Narendra Taneja: Oil bond mechanisms is no solution anyway. The future generations will have to pay for this. It is not a reasonable solution, expecting future generations to pay for the present. As an instrument, I think it is simply not fair.

Cheena: Why doesn’t P Chidambaram cut the taxes? Anyways, due to high consumption he would get revenue. Why don’t the Govt impose zero tax and take off the subsidies on petrol and diesel?

Narendra Taneja: Such drastic changes can't be done overnight. Keeping in mind that this is an election year, the government has launched many schemes for garnering votes. And such schemes need a lot of money. The entire political environment is such that to bring about any major change in terms of tax rationalisation, modernisation of the petroleum sector, giving autonomies to state-owned companies etc will not be easy. But at the same time, this is the only way forward. Unless there is a national consensus cutting across party lines, the mess will continue.
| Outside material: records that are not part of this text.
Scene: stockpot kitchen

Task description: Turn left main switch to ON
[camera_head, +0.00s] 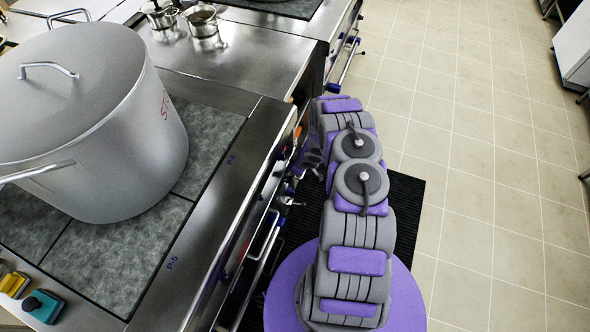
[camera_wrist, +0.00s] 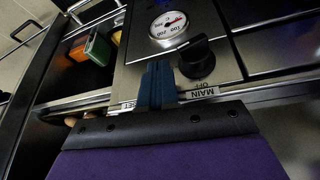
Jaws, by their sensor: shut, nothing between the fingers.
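In the wrist view, a black rotary knob (camera_wrist: 197,57) sits on the steel front panel, with a label reading MAIN and OFF (camera_wrist: 203,91) next to it. Whether it is the left main switch cannot be told from this view alone. My gripper (camera_wrist: 157,82) is shut and empty, its blue fingers together just left of the knob. I cannot tell whether they touch it. In the head view my arm reaches along the right side of the cooker, and the front panel is seen edge-on, so the knob cannot be made out there.
A round gauge (camera_wrist: 170,28) is above the fingers in the wrist view, with orange (camera_wrist: 77,53) and green (camera_wrist: 97,48) blocks to the left. In the head view, a large lidded stockpot (camera_head: 92,125) stands on the cooktop (camera_head: 215,130). Tiled floor (camera_head: 490,150) is open to the right.

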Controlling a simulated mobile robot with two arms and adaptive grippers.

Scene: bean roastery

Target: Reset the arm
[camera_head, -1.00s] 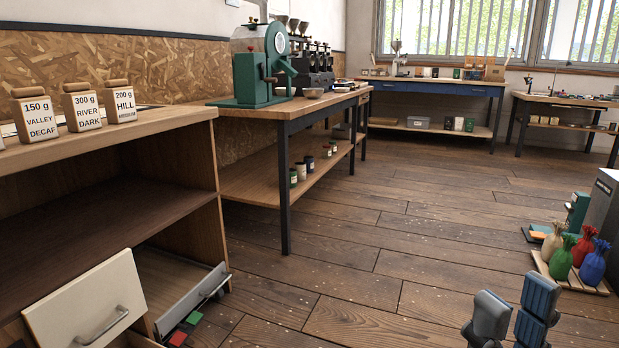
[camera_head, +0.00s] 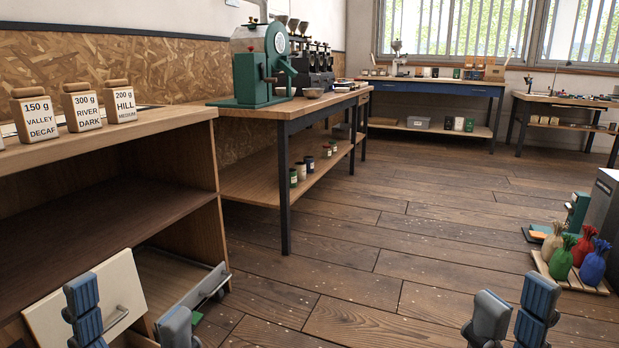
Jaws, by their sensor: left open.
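My left gripper (camera_head: 132,318) is at the bottom left of the head view, its two grey-blue fingers apart with nothing seen between them. It stands in front of the cabinet's white drawer front (camera_head: 78,300) and hides part of it and its handle. My right gripper (camera_head: 513,318) is at the bottom right, its two fingers apart with a gap between them. It is over the wooden floor and holds nothing that I can see.
An open drawer (camera_head: 205,288) sticks out of the wooden cabinet (camera_head: 170,165) at the left. A workbench (camera_head: 300,115) with a green machine (camera_head: 262,68) stands beyond it. Colored sacks (camera_head: 561,262) sit on a pallet at the right. The middle floor is clear.

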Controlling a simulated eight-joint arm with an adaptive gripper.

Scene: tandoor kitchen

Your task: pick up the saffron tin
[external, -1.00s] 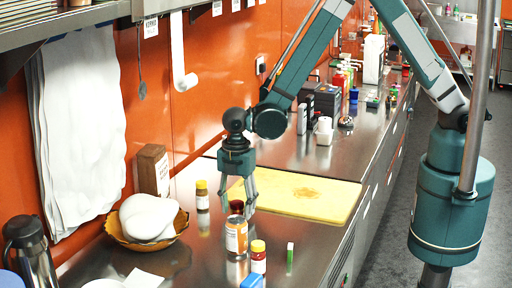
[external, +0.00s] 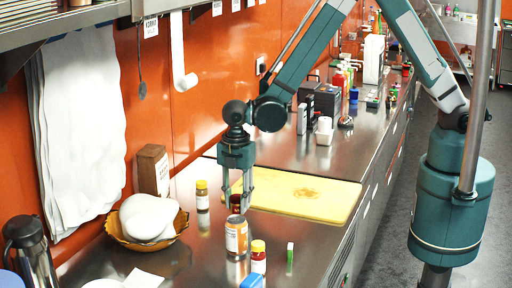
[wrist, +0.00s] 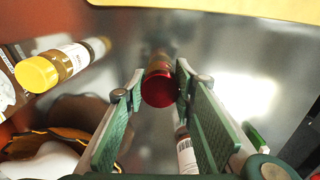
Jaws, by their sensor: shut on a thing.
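A small dark red container with a red round top (wrist: 158,88) is between my fingers in the wrist view. It also shows behind the orange-labelled jar in the external view (external: 236,202). No readable label shows on it, so I cannot confirm that it is the saffron tin. My gripper (external: 238,203) points down and is shut on this container, with one finger on each side, also in the wrist view (wrist: 158,92). The container's lower part is hidden by the orange-labelled jar (external: 236,238) in the external view.
A yellow-capped bottle (external: 202,195) stands to the left; another yellow-capped jar (external: 258,258) is at the front. A yellow cutting board (external: 325,202) lies behind to the right. A bowl with white items (external: 148,222) is at the left.

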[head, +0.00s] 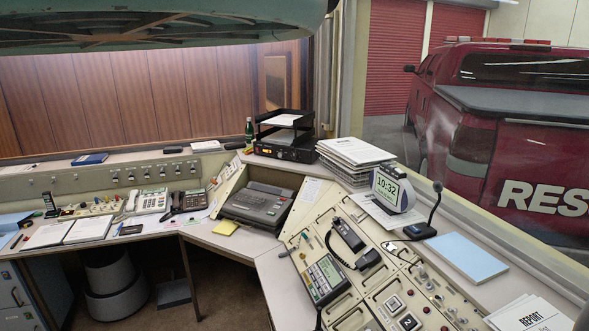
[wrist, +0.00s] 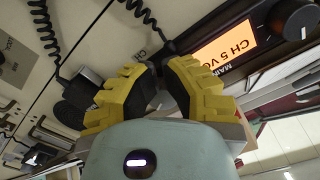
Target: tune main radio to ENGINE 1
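The main radio (head: 287,151) is a black box with a small orange display, standing under the black paper tray at the back corner in the head view. The wrist view is turned over and shows the radio's orange display (wrist: 224,48) close up, reading "CH 5" and part of "VOL", with "MAIN" printed beside it. A round black knob (wrist: 290,18) sits at the top right, to the right of the display. My gripper (wrist: 160,72) has yellow and black fingers with tips drawn close together, left of the display and apart from the knob. No held object shows. The head view does not show it.
A black tray rack (head: 284,122) stands on the radio, with a green bottle (head: 249,130) to its left and stacked papers (head: 355,152) to its right. A clock (head: 388,188) and desk microphone (head: 430,215) stand farther right. Coiled cords (wrist: 45,28) hang near my gripper.

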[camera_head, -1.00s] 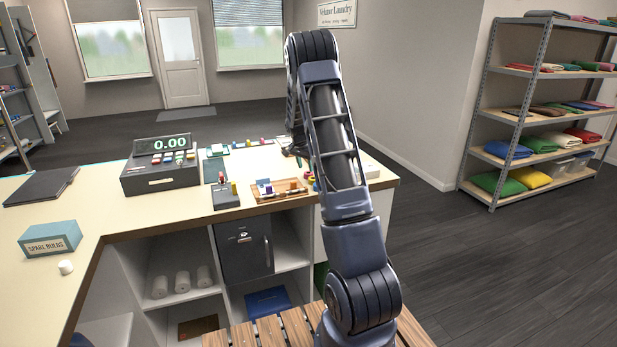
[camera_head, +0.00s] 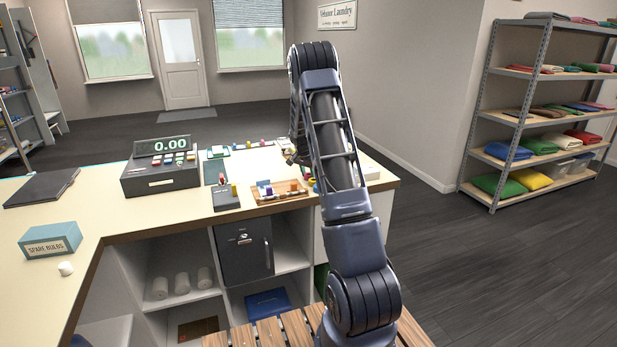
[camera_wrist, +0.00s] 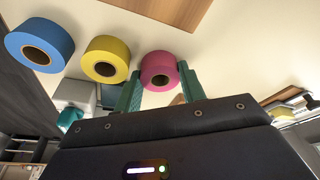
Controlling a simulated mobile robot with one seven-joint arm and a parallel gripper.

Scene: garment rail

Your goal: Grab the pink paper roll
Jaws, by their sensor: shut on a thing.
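The pink paper roll (camera_wrist: 160,68) shows in the wrist view, on the pale counter, with its dark core hole facing the camera. My gripper (camera_wrist: 160,85) has its two green fingers on either side of the pink roll, shut on it. A yellow roll (camera_wrist: 105,58) stands just left of the pink one, and a blue roll (camera_wrist: 38,50) is further left. In the head view my arm hides most of the rolls and my gripper at the right end of the counter.
In the head view the counter (camera_head: 110,207) holds a cash register (camera_head: 160,172), a wooden tray (camera_head: 280,198) with small coloured items, a blue box (camera_head: 50,240) and a dark folder (camera_head: 42,187). A shelf rack (camera_head: 530,118) stands at the right.

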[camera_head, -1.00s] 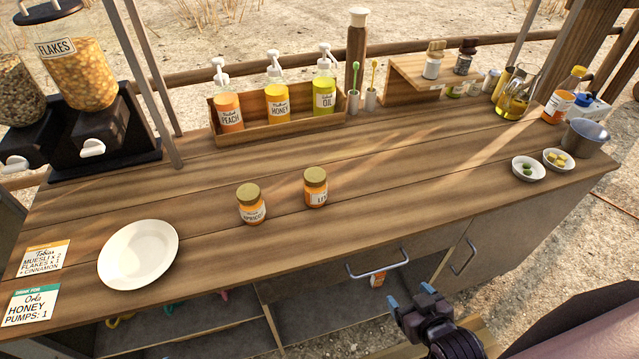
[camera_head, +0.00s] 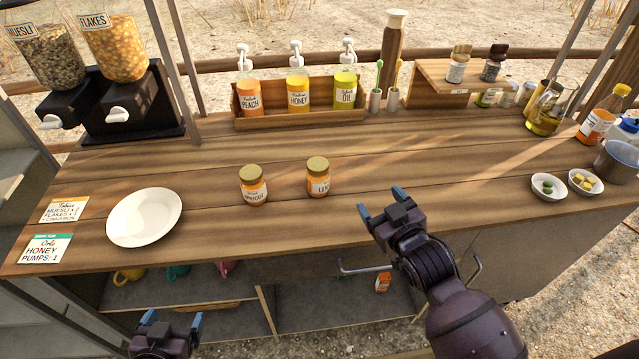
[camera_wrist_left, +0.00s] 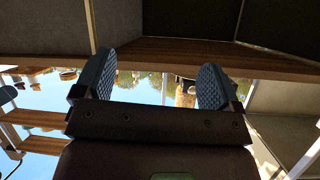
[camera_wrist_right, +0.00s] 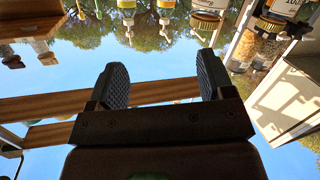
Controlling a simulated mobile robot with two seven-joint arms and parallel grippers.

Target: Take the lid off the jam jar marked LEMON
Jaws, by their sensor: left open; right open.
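Two jam jars with gold lids stand upright on the wooden counter. The right jar (camera_head: 318,178) has a label starting with "LE", its end hard to read; the left jar (camera_head: 254,186) reads APRICOT. Both lids are on. My right gripper (camera_head: 382,203) is open and empty at the counter's front edge, right of and nearer than the LE jar. It also shows open in the right wrist view (camera_wrist_right: 164,85). My left gripper (camera_head: 172,322) is open and empty, low in front of the counter, below its top. Its fingers show apart in the left wrist view (camera_wrist_left: 155,85).
A white plate (camera_head: 144,217) and two order cards lie at the left. A pump-bottle rack (camera_head: 300,118) stands behind the jars. Small bowls (camera_head: 548,187) sit at the right. The counter around the jars is clear. Door handles (camera_head: 468,272) stick out below the front edge.

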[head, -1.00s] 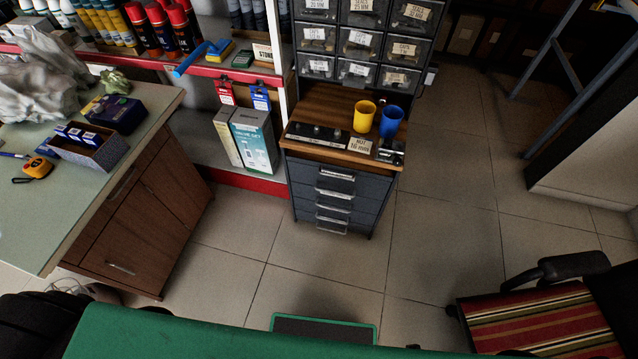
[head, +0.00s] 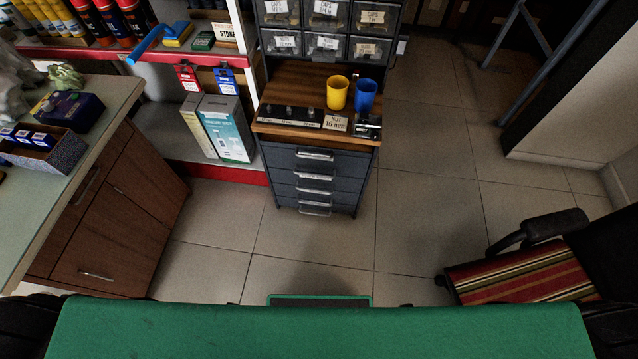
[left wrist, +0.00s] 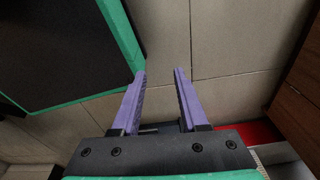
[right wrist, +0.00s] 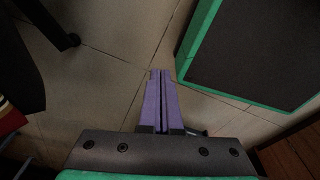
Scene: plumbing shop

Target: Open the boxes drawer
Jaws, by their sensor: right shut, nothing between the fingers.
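A dark drawer unit (head: 276,180) with a wooden top stands ahead, near the middle of the head view. Its front has several stacked drawers with metal bar handles, all flush; the top handle (head: 315,155) is just below the wooden top. I cannot read which of them is the boxes drawer. My left gripper (left wrist: 160,72) is open and empty above the floor in the left wrist view. My right gripper (right wrist: 161,72) is shut with its fingers together, holding nothing, above the floor in the right wrist view. Neither gripper shows in the head view, and both are away from the drawers.
A yellow cup (head: 337,95) and a blue cup (head: 366,96) stand on the unit's top, below small labelled bins (head: 326,44). A workbench (head: 128,215) is at left, a striped chair (head: 530,275) at right. Tiled floor (head: 330,240) before the unit is clear.

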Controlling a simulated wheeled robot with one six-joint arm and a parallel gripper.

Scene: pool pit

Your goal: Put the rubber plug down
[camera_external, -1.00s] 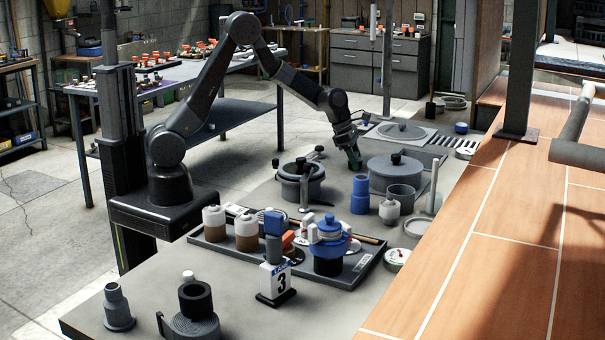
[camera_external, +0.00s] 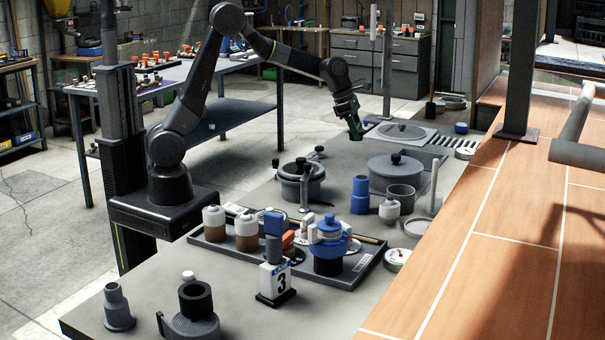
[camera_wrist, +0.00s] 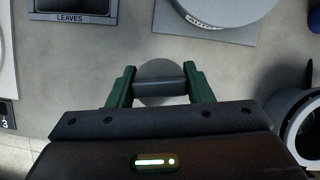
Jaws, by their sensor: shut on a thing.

Kavita Kaur:Is the fuel price hike likely to give the much-needed push to renewable energy in India?

Narendra Taneja: Yes and no. Yes, because that would force public opinion and policy makers to think more in terms of alternatives. At the same time, the fact remains that there is no alternative to oil for next 20 years. Oil will remain the king for the next 20-25 years. Even if we start investing in alternatives heavily today, it will take a decade before those measures are effective. The best and the most sustainable alternative for a country like India is a nuclear power plant at every 300 kms. If we don't go ahead with the nuke deal, India has had it. And this is not out of love for America, but love for India.

Vivek: Good afternoon, Narendra. Out of all commodities, why are only petroleum products charged with such heavy duties and taxes?

Narendra Taneja: Good afternoon, Vivek. All countries depend heavily on the petroleum sector for duties. Some have modernised and reduced their dependence. But developed nations like Britain and India are still following the old archaic model. For eg, 50% of the Govt of India's total excise collection comes from the petroleum sector. The GoI should rationalise this.

Independent: Is it fair for the OPEC oligopoly to exploit us?

Narendra Taneja: OPEC is a cartel, it behaves like one. Earlier, the US exerted huge influence on OPEC. Since 9/11 things have changed much. Saudi Arabia has adopted 'Look East' policy. Public sentiment in the Middle East, an important oil producing area, has turned against the US. OPEC nations have started preparing for a future without oil. They have opted for a simple strategy, following in the footsteps of Dubai in terms of adopting a future economic model. New major oil-importing countries like India and China have not launched any official protest with the OPEC for political reasons.

Sandeep: What is the reason for a global price hike for fuel?

Narendra Taneja: A variety of reasons. 1.Geopoilitical concern over Iraq, West Africa and Venezuela in Latin America. 2. Serious concerns on the supply side with OPEC behaving more independently than ever before. The recent Bush visit to Saudi Arabia didn’t cut any ice on the issue. 3. Role of speculators in commodity market in London, New York. Some are genuine, while majority is speculation. 4. At the same time, there is an increased demand for petroleum products and crude oil, particularly from China, after the earthquake. China itself is looking at uninterrupted power supply during the Olympics, so it is sourcing diesel from wherever to ensure the same. This is also an important factor.